12. The sheet processing apparatus according to claim 7, wherein the first unit includes a waste box that stores broken pieces of sheets on which the punching process is performed by the punching mechanism.

13. The sheet processing apparatus according to claim 7, wherein the second unit includes a third stack portion that stacks sheets passed through the first conveying path,

wherein sheet tailing ends of sheets stacked on the first stack portion are regulated by a first regulating portion,

wherein sheet tailing ends of sheets stacked on the second stack portion are regulated by a second regulating portion,

wherein sheet tailing ends of sheets on the third stack portion are regulated by a third regulating portion,

wherein the first regulating portion, the second regulating portion, and the third regulating portion are arranged as being mutually distanced in the order of the second regulating portion, the third regulating portion, and the first regulating portion toward a conveying direction in which a sheet is guided by the first conveying path.

14. The sheet processing apparatus according to claim 7, wherein the first unit includes a guide face that supports a sheet that is conveyed as being reversed at a conveying portion of the image forming apparatus in a direction of being conveyed and is arranged above the second conveying path.
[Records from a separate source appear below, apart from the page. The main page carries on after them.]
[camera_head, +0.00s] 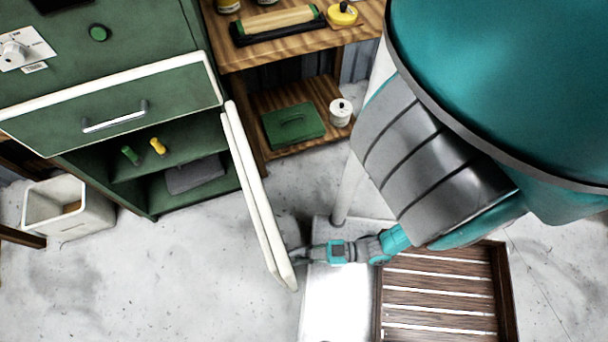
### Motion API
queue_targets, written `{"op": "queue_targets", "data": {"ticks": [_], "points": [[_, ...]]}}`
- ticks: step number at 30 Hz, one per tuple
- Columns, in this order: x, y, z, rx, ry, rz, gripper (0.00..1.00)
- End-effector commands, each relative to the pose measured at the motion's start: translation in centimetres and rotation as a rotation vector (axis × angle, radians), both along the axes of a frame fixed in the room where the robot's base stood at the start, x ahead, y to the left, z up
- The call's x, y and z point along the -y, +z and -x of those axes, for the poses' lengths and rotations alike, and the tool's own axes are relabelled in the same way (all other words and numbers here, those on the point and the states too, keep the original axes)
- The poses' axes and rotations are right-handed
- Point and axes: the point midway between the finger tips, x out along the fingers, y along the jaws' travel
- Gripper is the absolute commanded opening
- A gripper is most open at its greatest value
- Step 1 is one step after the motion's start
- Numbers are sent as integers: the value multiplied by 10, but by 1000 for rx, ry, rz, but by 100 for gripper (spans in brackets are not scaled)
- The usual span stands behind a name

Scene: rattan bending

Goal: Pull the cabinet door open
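The green cabinet (95,45) stands at the upper left. Its white-edged door (258,195) is swung wide out from the cabinet's right side and shows nearly edge-on. The lower compartment is exposed, with a green-handled item (130,155), a yellow-handled item (157,147) and a dark grey object (195,175) on its shelves. My gripper (299,255) is at the right face of the door, near its free end. Its fingertips are small and partly hidden by the door edge, so I cannot tell whether they grip a door handle.
A white-edged drawer front (115,105) with a metal handle is above the opening. A pale bin (68,207) stands left of the cabinet. A wooden bench (270,52) holds a green box (293,125) and white spool (340,112) below. A slatted wooden pallet (440,290) lies right. The floor in front is clear.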

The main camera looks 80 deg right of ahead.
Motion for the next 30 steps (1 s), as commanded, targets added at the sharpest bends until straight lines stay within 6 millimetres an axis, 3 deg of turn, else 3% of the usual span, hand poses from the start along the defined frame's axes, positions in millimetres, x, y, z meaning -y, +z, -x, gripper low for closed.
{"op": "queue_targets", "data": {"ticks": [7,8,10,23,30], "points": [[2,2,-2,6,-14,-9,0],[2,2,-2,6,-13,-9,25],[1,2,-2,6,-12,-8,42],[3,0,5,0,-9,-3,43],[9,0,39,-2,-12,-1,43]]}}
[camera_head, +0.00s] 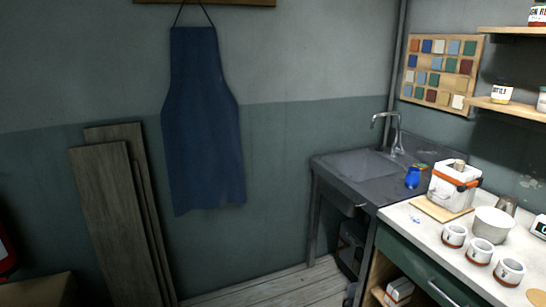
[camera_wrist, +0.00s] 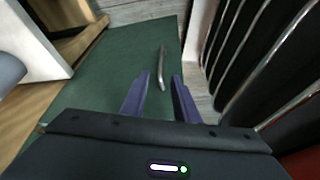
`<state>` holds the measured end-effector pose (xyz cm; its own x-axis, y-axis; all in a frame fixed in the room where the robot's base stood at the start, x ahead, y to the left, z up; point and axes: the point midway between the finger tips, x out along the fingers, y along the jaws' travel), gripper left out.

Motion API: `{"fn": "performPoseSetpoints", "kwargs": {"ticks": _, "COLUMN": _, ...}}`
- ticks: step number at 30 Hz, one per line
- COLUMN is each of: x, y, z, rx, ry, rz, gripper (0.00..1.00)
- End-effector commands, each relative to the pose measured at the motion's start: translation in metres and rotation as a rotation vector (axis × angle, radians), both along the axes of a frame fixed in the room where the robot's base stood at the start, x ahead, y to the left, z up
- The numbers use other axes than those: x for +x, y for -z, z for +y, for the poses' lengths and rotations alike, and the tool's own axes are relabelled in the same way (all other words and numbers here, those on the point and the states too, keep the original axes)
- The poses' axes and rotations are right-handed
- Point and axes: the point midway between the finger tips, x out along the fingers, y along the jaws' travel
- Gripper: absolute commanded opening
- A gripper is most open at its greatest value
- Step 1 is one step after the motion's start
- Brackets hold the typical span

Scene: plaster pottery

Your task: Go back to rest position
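In the wrist view my gripper (camera_wrist: 160,92) shows two dark purple fingers held apart with a gap between them. Nothing is held between the fingers. Past the fingertips is a dark green panel with a grey metal handle (camera_wrist: 162,68), which appears beyond the gripper and not in its grasp. My gripper and arm do not show in the head view.
In the head view a counter (camera_head: 412,224) at right holds several white cups, a bowl (camera_head: 493,224) and a white plaster container (camera_head: 452,187). A sink (camera_head: 362,165) stands in the corner. Wooden boards (camera_head: 112,220) lean on the wall beside a blue apron (camera_head: 203,115).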

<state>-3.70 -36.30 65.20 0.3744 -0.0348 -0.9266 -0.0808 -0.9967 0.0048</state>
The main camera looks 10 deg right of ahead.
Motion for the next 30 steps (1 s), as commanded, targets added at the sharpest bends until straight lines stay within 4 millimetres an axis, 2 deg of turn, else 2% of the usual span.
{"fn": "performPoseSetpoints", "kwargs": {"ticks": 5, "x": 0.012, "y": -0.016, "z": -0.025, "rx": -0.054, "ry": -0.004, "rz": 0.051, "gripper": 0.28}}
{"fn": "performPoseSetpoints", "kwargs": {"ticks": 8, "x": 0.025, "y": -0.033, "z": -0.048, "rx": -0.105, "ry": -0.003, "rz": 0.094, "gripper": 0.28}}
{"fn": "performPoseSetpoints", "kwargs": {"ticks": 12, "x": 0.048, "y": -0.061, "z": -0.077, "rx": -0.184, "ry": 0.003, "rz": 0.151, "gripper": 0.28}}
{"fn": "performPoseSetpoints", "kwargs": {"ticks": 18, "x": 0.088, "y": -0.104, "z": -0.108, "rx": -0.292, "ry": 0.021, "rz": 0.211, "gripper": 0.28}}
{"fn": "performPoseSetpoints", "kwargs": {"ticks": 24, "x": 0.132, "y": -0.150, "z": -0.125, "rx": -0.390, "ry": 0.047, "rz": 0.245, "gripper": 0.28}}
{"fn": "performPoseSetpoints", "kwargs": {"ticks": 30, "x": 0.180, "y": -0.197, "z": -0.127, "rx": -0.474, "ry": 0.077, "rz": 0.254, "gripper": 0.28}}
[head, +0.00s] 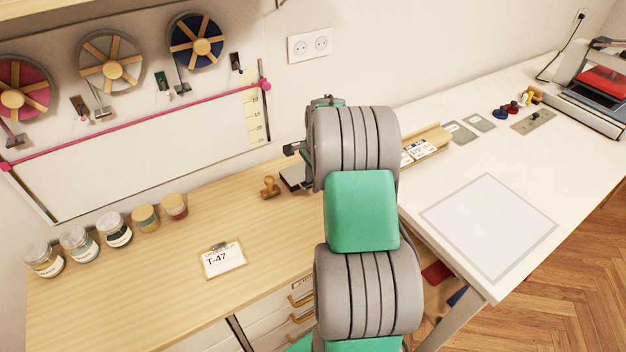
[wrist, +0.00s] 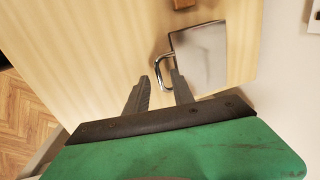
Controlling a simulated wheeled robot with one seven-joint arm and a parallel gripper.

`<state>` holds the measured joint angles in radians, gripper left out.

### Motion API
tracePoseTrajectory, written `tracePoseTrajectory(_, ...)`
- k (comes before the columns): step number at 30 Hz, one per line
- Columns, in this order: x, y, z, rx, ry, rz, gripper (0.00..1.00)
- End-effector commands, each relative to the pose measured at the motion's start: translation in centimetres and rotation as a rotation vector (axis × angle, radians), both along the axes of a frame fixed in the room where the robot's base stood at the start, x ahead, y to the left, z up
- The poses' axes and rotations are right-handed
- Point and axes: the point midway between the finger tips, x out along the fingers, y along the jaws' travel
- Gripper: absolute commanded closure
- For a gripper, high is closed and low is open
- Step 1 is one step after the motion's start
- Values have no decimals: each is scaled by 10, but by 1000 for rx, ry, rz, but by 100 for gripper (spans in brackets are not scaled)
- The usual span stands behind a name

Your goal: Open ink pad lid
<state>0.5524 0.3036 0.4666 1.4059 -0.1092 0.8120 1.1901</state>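The ink pad shows in the wrist view as a flat grey metal lid (wrist: 203,55) with dark edges, lying on the wooden table. The lid looks closed. A shiny looped handle (wrist: 162,72) stands out from its left side. My gripper (wrist: 159,77) is open, its two fingers apart and empty. The fingertips are close to the handle, which appears between them; I cannot tell whether they touch it. In the head view the ink pad (head: 292,180) is partly hidden behind my arm.
A wooden stamp (head: 269,187) stands left of the ink pad. A clipboard tag (head: 222,260) and several jars (head: 76,244) are further left. A wooden card holder (head: 432,141) is right of my arm. The wooden tabletop between the jars and the stamp is mostly clear.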

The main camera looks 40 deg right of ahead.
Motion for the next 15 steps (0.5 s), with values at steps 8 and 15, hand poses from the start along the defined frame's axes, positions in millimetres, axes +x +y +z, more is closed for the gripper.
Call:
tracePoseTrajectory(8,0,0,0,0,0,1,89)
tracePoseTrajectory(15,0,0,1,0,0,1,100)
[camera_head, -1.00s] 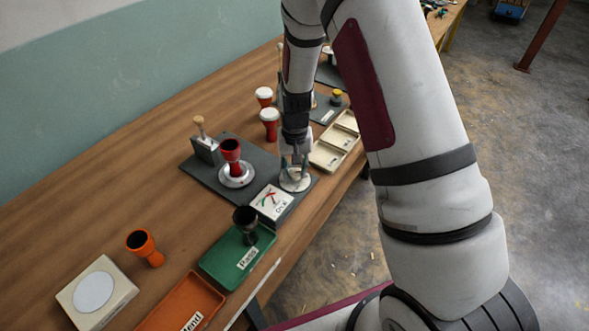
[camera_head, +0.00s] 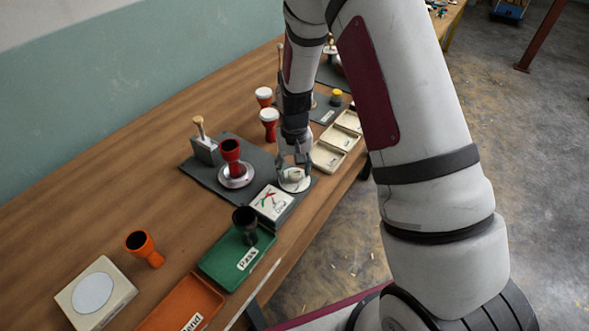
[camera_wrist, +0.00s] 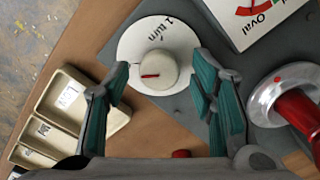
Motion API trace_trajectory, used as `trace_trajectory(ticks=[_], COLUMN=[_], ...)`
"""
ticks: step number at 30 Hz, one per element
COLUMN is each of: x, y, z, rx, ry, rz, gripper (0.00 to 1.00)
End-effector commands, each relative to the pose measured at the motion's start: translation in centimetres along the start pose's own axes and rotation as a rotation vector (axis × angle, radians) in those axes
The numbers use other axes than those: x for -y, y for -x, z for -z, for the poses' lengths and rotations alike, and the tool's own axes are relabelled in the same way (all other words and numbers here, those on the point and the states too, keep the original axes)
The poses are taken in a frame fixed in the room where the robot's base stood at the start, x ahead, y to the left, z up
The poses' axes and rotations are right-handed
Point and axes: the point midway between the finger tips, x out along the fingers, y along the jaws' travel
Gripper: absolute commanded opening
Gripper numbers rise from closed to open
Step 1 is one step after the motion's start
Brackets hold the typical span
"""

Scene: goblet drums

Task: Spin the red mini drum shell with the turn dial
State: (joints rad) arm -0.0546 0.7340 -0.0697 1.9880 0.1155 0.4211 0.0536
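The red mini drum shell (camera_head: 231,150) stands upright on a round silver turntable (camera_head: 237,176); part of it shows at the right edge of the wrist view (camera_wrist: 299,112). The turn dial is a white disc (camera_head: 295,186) with a pale knob; in the wrist view the disc (camera_wrist: 184,38) reads "1 turn" and the knob (camera_wrist: 158,71) has a red mark pointing left. My gripper (camera_head: 293,166) is over the dial, pointing down. In the wrist view its teal-padded fingers (camera_wrist: 161,75) are spread either side of the knob, with gaps visible.
A white gauge box (camera_head: 271,202) labelled "Oval" stands beside the dial. A grey post with a wooden handle (camera_head: 204,148) stands behind the red shell. A green tray (camera_head: 236,257) with a black shell is in front. Cream compartment trays (camera_head: 335,142) lie on the other side.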

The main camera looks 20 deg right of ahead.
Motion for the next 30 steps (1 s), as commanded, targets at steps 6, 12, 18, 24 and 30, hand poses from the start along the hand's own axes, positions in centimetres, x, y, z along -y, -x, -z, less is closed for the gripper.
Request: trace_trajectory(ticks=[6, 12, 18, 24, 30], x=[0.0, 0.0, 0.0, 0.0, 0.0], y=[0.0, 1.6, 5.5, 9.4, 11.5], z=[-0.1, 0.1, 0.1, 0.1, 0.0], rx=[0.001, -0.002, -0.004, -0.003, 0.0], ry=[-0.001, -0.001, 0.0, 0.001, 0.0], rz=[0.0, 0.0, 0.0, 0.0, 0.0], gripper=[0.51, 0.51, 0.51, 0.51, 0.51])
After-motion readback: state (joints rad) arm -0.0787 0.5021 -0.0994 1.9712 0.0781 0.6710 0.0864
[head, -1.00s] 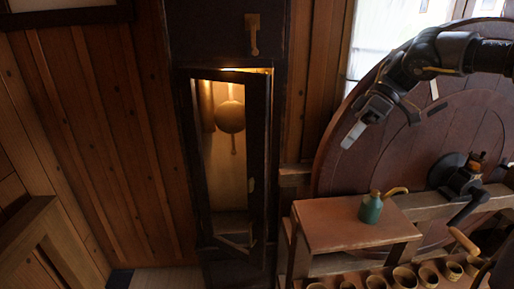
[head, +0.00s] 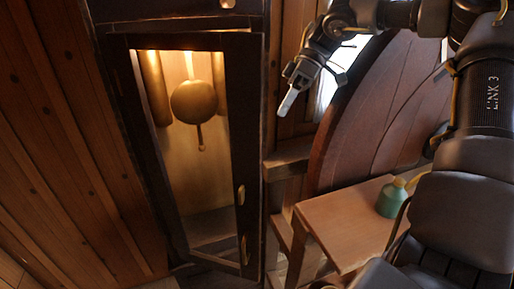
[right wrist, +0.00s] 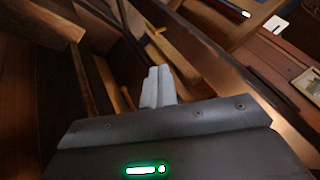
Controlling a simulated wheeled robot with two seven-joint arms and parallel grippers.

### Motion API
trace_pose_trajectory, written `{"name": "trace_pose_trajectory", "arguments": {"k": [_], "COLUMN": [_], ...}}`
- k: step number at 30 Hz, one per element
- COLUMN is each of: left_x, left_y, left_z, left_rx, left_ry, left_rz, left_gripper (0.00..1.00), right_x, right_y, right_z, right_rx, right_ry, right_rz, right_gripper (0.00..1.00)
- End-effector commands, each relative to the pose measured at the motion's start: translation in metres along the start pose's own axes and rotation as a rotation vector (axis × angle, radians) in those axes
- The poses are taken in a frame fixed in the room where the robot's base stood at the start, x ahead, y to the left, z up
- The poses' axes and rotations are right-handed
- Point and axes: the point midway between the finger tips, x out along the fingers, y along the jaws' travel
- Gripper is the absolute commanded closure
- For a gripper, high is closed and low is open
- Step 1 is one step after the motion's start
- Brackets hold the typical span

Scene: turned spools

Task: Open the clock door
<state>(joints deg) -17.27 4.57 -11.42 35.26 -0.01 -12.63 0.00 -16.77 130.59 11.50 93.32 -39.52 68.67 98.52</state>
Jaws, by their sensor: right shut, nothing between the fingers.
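The tall dark clock case stands left of centre in the head view, with its glazed, dark-framed door (head: 252,150). A round brass pendulum (head: 194,102) and brass weights (head: 152,85) show through the lit opening. Small brass fittings (head: 241,195) sit on the door's right stile. I cannot tell whether the door is fully closed or slightly ajar. My right gripper (head: 287,103) is shut and empty, to the right of the door and apart from it in the picture. Its closed fingers also show in the right wrist view (right wrist: 160,85). My left gripper is out of view.
A small wooden bench (head: 345,222) with a green oil can (head: 391,199) stands right of the clock. A large round wooden wheel (head: 375,125) rises behind it. Plank wall (head: 60,130) lies left of the clock.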

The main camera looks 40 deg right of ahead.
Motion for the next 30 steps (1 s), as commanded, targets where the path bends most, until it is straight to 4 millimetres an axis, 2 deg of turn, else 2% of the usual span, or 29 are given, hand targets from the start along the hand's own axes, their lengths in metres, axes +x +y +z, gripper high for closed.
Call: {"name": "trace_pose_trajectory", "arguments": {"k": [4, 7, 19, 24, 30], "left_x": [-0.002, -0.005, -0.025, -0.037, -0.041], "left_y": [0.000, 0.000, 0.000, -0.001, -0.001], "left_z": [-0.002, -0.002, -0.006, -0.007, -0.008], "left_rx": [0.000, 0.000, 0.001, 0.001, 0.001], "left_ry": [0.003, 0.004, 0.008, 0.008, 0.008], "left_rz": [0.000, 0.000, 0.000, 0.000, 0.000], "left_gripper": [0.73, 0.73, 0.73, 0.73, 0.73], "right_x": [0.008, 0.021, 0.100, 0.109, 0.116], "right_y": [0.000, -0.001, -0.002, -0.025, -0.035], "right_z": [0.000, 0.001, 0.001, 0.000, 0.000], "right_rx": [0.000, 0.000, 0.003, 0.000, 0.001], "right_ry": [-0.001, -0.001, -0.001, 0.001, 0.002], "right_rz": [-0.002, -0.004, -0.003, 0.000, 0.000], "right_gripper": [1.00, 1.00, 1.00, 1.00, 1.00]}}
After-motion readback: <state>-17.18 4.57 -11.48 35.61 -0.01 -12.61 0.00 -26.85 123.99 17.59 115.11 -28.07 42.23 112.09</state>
15. The sheet processing apparatus according to claim 7, wherein the processing mechanism is a binding device that performs the process on a sheet discharged from the first discharging port, and the process is a binding process.

16. The sheet processing apparatus according to claim 7, wherein the second conveying path includes an introducing port that is different from an introducing port of the first conveying path.

17. The sheet processing apparatus according to claim 7, wherein the second conveying path is overlapped with the first conveying path in a conveying direction in which a sheet guided by the first conveying path is conveyed.